[Robot task records]

>> Start

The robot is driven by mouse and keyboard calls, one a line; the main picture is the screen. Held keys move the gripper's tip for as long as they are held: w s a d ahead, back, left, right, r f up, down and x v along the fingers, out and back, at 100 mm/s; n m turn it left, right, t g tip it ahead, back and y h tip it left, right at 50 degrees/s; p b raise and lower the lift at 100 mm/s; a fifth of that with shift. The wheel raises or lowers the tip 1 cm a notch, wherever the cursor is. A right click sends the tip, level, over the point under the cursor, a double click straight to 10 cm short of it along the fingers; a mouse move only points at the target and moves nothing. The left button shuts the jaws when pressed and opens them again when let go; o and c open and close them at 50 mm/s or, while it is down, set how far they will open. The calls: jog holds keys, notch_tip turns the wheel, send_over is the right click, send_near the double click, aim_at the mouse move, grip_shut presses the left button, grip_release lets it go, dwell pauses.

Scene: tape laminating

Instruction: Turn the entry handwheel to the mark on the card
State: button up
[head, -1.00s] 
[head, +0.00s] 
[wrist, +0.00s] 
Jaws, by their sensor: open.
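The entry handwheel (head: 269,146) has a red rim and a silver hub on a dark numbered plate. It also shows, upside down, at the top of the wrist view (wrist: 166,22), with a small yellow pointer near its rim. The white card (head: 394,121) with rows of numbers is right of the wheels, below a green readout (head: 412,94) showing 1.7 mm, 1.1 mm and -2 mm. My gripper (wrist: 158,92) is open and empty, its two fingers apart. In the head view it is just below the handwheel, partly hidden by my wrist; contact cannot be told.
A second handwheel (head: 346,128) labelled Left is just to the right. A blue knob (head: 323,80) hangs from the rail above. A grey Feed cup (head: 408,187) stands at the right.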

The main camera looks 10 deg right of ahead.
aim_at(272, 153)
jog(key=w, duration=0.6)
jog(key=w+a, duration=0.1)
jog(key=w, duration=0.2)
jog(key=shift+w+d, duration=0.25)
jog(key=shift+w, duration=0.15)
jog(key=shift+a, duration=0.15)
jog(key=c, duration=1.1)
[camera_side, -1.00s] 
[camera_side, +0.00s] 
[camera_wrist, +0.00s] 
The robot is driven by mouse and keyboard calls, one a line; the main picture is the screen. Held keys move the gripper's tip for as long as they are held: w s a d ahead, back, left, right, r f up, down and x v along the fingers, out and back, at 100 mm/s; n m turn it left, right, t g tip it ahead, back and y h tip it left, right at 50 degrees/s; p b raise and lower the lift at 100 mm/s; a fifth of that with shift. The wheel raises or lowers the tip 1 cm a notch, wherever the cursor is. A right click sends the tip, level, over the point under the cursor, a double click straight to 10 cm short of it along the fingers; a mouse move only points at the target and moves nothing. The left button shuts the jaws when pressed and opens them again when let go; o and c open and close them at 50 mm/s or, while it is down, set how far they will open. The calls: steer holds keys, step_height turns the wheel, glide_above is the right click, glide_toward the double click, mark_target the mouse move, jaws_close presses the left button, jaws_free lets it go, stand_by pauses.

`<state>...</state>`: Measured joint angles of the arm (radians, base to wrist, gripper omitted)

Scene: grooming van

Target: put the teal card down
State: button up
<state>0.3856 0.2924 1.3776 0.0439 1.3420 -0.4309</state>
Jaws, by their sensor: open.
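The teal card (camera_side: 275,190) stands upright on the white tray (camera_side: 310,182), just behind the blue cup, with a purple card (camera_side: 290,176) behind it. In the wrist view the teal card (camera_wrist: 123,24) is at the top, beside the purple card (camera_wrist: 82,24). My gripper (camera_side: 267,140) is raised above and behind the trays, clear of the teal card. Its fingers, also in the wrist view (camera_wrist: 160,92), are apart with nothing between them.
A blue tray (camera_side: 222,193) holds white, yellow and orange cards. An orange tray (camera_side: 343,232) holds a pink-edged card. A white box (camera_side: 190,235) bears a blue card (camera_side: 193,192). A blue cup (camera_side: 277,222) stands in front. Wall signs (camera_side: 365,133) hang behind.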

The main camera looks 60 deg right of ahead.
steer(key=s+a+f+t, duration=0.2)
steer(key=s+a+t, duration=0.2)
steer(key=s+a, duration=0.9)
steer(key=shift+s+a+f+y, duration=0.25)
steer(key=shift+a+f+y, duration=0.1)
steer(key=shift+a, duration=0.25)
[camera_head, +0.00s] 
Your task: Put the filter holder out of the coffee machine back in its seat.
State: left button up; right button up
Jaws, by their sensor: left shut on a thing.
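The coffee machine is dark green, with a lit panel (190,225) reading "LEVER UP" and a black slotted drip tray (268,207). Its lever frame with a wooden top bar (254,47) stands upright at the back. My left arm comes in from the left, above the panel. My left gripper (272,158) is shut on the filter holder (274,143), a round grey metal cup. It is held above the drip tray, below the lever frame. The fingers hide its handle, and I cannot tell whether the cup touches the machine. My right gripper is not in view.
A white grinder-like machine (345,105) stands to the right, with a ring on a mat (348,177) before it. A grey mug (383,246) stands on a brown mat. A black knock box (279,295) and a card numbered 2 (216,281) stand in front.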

>> End

EXERCISE: Pick out each line above that includes "turns" and show it.

SOLUTION FOR THIS PROBLEM:
The robot is driven by mouse and keyboard calls, one a line; the main picture is the screen. Held keys move the gripper's tip for as long as they are held: w s a d ahead, back, left, right, r f up, down and x v along the fingers, out and back, at 100 mm/s; n m turn it left, right, t g tip it ahead, back and y h tip it left, right at 50 degrees/s; p b raise and lower the lift at 100 mm/s; a fifth of that with shift. The wheel raises or lowers the tip 1 cm a notch, wherever the cursor is. A right click sends the tip, level, over the point under the cursor, a double click straight to 10 cm short of it along the fingers; a mouse move only points at the target and moves nothing. The left button shuts the jaws when pressed and opens them again when let go; o and c open and close them at 50 mm/s or, while it is down, set how far they will open. The calls: jog holds keys, notch_tip turns the wheel, send_over is the right click, send_near the double click, aim_at the mouse move, grip_shut presses the left button, grip_release lets it go, dwell pauses.
The robot is driven by mouse and keyboard calls, one a line; the main picture is the screen. Held keys move the gripper's tip for as long as they are held: w s a d ahead, back, left, right, r f up, down and x v along the fingers, out and back, at 100 mm/s; n m turn it left, right, t g tip it ahead, back and y h tip it left, right at 50 degrees/s; p b raise and lower the lift at 100 mm/s; a fifth of that with shift. The wheel raises or lowers the tip 1 cm a notch, wherever the cursor is. A right click sends the tip, level, over the point under the cursor, a double click straight to 10 cm short of it along the fingers; a mouse move only points at the target and moves nothing. The left button shuts the jaws when pressed and opens them again when let go; o and c open and close them at 50 mm/s or, while it is down, set how far they will open. The calls: steer holds keys, step_height turns the wheel, glide_above is the right click, glide_toward the double click, mark_target the mouse move, jaws_close presses the left button, jaws_free lets it go, stand_by pauses.

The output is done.